▶ **Task inputs**
□ □ □

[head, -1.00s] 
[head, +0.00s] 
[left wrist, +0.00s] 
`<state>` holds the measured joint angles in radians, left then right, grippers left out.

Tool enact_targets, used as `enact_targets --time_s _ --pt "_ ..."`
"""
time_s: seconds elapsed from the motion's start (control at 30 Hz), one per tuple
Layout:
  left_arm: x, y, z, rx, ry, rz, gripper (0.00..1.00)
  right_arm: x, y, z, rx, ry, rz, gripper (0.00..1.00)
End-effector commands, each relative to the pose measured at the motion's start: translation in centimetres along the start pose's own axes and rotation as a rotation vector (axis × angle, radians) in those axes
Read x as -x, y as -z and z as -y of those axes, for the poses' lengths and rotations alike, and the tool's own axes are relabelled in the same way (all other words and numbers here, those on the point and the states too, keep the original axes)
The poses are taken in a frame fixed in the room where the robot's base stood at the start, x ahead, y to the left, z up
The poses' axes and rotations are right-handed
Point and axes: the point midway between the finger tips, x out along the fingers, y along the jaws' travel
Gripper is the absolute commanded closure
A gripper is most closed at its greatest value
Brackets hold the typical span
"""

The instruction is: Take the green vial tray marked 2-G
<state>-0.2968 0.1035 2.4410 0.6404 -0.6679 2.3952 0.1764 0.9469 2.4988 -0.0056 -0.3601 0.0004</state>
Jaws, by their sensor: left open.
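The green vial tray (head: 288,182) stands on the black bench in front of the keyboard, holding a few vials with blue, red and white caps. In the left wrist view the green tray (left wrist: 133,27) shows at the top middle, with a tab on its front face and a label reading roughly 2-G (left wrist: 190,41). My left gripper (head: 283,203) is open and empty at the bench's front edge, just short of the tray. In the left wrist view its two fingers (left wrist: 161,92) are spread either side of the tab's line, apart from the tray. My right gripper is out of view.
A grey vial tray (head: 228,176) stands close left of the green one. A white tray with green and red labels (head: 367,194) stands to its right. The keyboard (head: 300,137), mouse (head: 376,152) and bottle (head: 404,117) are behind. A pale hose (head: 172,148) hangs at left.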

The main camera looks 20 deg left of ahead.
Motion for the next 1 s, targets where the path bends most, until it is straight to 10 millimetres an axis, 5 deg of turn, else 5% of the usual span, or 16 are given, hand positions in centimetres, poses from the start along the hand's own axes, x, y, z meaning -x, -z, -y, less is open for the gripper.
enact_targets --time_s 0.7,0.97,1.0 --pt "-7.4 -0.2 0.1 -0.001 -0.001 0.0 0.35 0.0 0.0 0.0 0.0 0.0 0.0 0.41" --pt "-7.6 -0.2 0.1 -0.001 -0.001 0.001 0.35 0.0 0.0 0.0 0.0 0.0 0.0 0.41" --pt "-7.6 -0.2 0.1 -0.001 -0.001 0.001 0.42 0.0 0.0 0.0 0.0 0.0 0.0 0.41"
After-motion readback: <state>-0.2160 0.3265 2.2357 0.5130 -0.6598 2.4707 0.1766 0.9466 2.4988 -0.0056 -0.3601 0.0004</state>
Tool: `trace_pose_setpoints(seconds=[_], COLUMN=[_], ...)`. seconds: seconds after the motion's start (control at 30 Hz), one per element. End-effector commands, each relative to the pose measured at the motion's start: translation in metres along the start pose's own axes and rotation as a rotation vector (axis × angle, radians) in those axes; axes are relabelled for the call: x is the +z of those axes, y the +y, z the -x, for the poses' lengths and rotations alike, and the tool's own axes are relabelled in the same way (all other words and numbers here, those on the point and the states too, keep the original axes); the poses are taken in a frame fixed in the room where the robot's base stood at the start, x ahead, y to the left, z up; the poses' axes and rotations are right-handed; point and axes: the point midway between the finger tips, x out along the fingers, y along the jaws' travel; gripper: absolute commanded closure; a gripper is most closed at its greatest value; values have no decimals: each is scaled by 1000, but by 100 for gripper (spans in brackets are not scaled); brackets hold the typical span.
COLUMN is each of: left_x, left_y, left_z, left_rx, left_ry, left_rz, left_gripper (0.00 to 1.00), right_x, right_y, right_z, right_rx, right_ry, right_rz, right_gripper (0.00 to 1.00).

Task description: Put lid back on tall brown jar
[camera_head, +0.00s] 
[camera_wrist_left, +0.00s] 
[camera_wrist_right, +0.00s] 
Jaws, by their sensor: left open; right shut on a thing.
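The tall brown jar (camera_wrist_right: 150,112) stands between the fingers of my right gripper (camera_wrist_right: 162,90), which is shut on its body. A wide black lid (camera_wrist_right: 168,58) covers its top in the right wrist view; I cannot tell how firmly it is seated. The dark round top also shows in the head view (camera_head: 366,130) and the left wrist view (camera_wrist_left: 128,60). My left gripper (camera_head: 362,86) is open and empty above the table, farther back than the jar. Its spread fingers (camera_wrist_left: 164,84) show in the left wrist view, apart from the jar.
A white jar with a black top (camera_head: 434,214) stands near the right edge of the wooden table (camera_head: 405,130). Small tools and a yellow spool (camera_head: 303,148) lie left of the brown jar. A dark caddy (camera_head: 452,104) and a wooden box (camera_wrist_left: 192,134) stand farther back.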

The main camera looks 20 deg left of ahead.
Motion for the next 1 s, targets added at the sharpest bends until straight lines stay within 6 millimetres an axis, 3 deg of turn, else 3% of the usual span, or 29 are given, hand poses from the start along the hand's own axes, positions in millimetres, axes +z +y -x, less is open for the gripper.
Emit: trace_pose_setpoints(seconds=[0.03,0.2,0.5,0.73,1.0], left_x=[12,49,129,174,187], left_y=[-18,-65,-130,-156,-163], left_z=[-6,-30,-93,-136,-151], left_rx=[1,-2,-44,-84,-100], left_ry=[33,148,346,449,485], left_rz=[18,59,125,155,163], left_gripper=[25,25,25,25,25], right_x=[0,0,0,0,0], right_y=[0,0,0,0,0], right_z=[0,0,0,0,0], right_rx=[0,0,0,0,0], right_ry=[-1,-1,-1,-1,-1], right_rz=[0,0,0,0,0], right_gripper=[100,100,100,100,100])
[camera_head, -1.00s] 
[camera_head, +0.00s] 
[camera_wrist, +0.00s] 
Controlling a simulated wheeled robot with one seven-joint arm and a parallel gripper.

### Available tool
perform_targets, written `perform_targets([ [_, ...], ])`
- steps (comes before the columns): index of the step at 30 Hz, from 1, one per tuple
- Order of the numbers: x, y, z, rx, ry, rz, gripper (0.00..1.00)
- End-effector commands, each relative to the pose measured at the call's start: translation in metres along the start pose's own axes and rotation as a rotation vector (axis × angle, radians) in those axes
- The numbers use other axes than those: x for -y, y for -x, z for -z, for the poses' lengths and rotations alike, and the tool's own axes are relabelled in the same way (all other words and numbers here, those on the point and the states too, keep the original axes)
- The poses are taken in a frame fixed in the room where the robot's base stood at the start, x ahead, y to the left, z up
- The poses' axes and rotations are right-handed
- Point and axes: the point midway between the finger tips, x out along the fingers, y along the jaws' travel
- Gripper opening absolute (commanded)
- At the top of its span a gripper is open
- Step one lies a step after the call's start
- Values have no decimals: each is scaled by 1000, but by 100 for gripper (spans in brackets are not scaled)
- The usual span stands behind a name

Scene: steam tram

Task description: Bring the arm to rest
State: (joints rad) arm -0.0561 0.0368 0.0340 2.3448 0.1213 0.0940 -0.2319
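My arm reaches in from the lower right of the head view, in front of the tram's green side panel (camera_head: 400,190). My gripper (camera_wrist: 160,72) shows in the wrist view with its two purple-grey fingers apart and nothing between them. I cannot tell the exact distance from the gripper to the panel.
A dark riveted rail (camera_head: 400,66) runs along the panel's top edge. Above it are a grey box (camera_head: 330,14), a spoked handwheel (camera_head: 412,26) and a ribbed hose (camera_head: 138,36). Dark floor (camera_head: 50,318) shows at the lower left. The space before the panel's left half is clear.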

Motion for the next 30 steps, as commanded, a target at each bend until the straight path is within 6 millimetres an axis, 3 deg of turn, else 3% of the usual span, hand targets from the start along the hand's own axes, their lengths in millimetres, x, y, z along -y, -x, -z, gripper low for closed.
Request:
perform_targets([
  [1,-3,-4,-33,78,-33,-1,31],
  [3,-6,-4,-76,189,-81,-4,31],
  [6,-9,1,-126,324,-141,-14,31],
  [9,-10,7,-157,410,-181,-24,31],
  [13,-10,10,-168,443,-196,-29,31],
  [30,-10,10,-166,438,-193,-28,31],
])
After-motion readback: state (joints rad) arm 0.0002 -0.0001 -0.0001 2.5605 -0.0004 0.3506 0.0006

□ □ □

▶ **Exercise prompt**
Out of the data above, set down the lines from the one with "[camera_wrist, +0.00s]" to the one with "- Point and", both included, exactly as written and with no additions.

▶ **Answer to this task**
[camera_wrist, +0.00s] 
Controlling a simulated wheeled robot with one seven-joint arm and a parallel gripper.

### Available tool
perform_targets, written `perform_targets([ [_, ...], ])`
- steps (comes before the columns): index of the step at 30 Hz, from 1, one per tuple
- Order of the numbers: x, y, z, rx, ry, rz, gripper (0.00..1.00)
- End-effector commands, each relative to the pose measured at the call's start: translation in metres along the start pose's own axes and rotation as a rotation vector (axis × angle, radians) in those axes
- The numbers use other axes than those: x for -y, y for -x, z for -z, for the poses' lengths and rotations alike, and the tool's own axes are relabelled in the same way (all other words and numbers here, those on the point and the states too, keep the original axes)
- The poses are taken in a frame fixed in the room where the robot's base stood at the start, x ahead, y to the left, z up
- The poses' axes and rotations are right-handed
- Point and axes: the point midway between the finger tips, x out along the fingers, y along the jaws' travel

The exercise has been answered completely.